• Source data:
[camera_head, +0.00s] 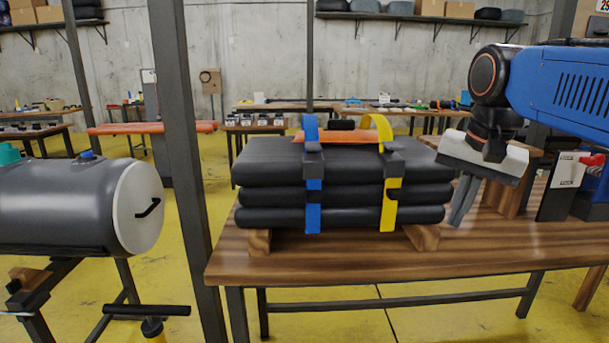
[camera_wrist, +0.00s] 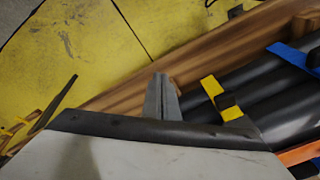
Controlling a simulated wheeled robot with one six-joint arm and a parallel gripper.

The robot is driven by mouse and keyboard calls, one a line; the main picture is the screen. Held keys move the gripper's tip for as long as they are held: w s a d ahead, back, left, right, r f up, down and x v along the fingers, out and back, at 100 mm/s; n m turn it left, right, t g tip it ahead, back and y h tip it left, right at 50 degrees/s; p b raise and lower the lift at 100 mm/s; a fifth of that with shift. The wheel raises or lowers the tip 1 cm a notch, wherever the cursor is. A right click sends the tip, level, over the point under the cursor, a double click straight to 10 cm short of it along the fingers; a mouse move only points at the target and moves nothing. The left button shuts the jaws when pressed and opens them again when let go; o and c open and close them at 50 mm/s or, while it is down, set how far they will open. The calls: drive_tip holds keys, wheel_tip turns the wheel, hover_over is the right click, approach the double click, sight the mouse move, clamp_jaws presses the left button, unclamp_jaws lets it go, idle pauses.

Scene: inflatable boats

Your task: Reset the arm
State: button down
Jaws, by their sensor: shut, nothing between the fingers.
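My gripper (camera_head: 462,200) hangs from the blue arm at the right in the head view, pointing down over the table beside the right end of a stack of black folded boats (camera_head: 270,178). Its two grey fingers are together with nothing between them. In the wrist view the closed fingers (camera_wrist: 162,98) show above the pale gripper body, apart from the stack. A blue strap (camera_head: 313,185) and a yellow strap (camera_head: 389,205) run around the stack, and both also show in the wrist view.
The stack rests on wooden blocks (camera_head: 424,237) on a wooden table (camera_head: 330,264). A red-handled item (camera_head: 590,160) stands at the table's right. A grey tube (camera_head: 60,210) lies on a stand at left, past a dark post (camera_head: 185,150). Yellow floor lies between.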

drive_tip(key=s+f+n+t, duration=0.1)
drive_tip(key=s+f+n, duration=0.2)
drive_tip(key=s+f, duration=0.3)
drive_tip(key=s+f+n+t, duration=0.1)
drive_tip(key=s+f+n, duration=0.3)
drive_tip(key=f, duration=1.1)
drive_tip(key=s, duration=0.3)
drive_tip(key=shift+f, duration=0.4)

• The exercise:
Pick out and copy the lines of the material that include the word "button".

• Exercise answer:
The robot is driven by mouse and keyboard calls, one a line; the main picture is the screen. Held keys move the gripper's tip for as long as they are held: w s a d ahead, back, left, right, r f up, down and x v along the fingers, out and back, at 100 mm/s; n m turn it left, right, t g tip it ahead, back and y h tip it left, right at 50 degrees/s; p b raise and lower the lift at 100 mm/s; a fifth of that with shift. The wheel raises or lowers the tip 1 cm a notch, wherever the cursor is. A right click sends the tip, level, over the point under the cursor, a double click straight to 10 cm short of it along the fingers; a mouse move only points at the target and moves nothing. The left button shuts the jaws when pressed and opens them again when let go; o and c open and close them at 50 mm/s or, while it is down, set how far they will open. The calls: drive_tip holds keys, wheel_tip turns the wheel, hover_over is the right click, approach the double click, sight the mouse move, clamp_jaws presses the left button, unclamp_jaws lets it go, idle pauses.
State: button down

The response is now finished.